The problem is that any military advance that puts Western forces and arms inside Syria could cause a brutal response from Assad. This unknown element may be contributing to the current impasse on the part of the Obama Administration.
If an American war coalition decided to strike chemical plants in Syria they could attempt to do so in an offshore operation from ships at sea. But, Russia, who has fiercely supported the Assad regime, has its main Middle East naval base on Syria's Mediterranean Coast. The U.S. clearly does not want a confrontation with Russia, which means American forces may be looking for another way to get to the chemical weapons.
Clandestine operations such as commando forces going inside Syrian territory, along with undetected low-flying jet fighters, have reportedly been activated successfully by Israel in the past. Israel has already indicated it will take action in Syria if chemical weapons are moved (either towards the jihadists or Hezbollah). Israeli Chief of Staff Benny Gantz recently admitted that the IDF has been planning such a military operation for over a year. This could be the real "game changer" that Obama is waiting for. It would put Israel in a key role, once again, in regard to Syria's WMD's, with American military forces backing the Jewish State if Israel strikes pre-emptively and Assad retaliates.
As it stands now, Britain and France are behind U.S. efforts to set up a no-fly zone in Syria. Turkey, though discouraged by the lack of international unity in regard to Assad's war against his own people, is also committed behind the scenes to helping America in its attempts to bring down Assad. Now that Turkey has re-established ties with Israel, intelligence sharing on Syria can freely flow between these two countries and the United States. Saudi Arabia and Arab Gulf nations, who have been supporting the Sunni rebels in Syria, are behind the fall of Assad. They are quietly hoping the U.S. will also lead a Western and Arab war coalition against Iran and its Shiite proxies.
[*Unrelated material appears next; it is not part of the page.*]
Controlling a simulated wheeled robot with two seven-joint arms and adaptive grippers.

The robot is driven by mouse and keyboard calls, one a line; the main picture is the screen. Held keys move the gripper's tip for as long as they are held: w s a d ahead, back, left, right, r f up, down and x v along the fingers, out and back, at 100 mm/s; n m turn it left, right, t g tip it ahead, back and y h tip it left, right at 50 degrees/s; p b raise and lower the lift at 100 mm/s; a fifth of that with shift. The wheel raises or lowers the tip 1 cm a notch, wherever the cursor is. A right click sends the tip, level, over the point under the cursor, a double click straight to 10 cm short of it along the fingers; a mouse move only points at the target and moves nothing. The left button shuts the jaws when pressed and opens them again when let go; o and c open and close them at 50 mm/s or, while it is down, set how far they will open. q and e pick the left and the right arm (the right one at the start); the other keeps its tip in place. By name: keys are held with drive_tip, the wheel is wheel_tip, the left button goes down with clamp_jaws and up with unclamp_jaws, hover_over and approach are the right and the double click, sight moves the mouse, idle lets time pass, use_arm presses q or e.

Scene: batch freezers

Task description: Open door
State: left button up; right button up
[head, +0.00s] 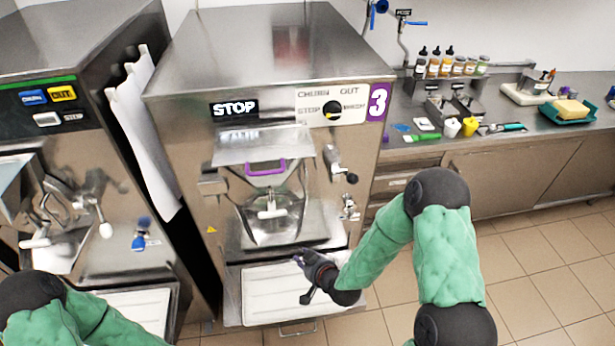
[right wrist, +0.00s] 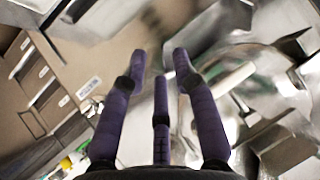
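The middle batch freezer (head: 200,150), marked with a purple 3, faces me. Its rounded front door (head: 285,228) sits under a clear shield with a purple handle (head: 265,168), and a pale T-shaped handle (head: 271,210) is on its front. The door looks closed. My right gripper (head: 306,277) is just below and right of the door, in front of the white tray, apart from it. In the right wrist view its three purple fingers (right wrist: 160,70) are spread and empty, with the metal front and a pale bar beyond. My left gripper is out of view.
A second freezer (head: 75,120) stands at the left, with a white cloth (head: 145,130) hanging in the gap. A white tray (head: 290,291) lies below the door. A counter (head: 520,125) with bottles and tools runs along the right. The tiled floor (head: 540,250) there is clear.

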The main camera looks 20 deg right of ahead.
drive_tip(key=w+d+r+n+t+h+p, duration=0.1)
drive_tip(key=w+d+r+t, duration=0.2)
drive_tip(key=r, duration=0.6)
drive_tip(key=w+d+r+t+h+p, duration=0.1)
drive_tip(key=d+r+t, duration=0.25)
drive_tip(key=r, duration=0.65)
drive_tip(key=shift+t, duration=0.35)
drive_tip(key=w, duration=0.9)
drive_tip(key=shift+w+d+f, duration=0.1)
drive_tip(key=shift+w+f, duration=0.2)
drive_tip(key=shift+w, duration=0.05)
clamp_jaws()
Meanwhile, Azerbaijan recently sent its foreign minister to Israel, hoping for warmer ties, which Israel has gladly established due to the fact that Azerbaijan is on Iran's border and Israel may be able to use that country's military bases in future operations against Iran.
The Americans are preparing a military coalition for a conflict in the Middle East, with the recent evidence of Syria's use of chemical weapons something that needs to be addressed in order to prevent a change of the balance of power in the region. Yet, the Obama Administration seems fearful to strike Syria at this time, most likely because it could ignite a confrontation, especially with Iran and its proxy Hezbollah, before the U.S. is ready. This could escalate into a major Middle East war, with the U.S. distracted, and North Korea taking advantage of the situation to strike at U.S. troops in the Asian-Pacific.
This possible scenario may be what is causing such hesitation by the American administration about serious military involvement in the region at this time. Yet, Obama has to make good on his words or look weak to these rogue states who continue to take advantage of U.S. disengagement. In the face of international pressure, Obama's bold statements about "red lines" and "game changers" are his public stand, while privately he is readying a Western/Gulf Arab coalition that is waiting for the Commander in Chief's signal: a Green Light for a Middle East War.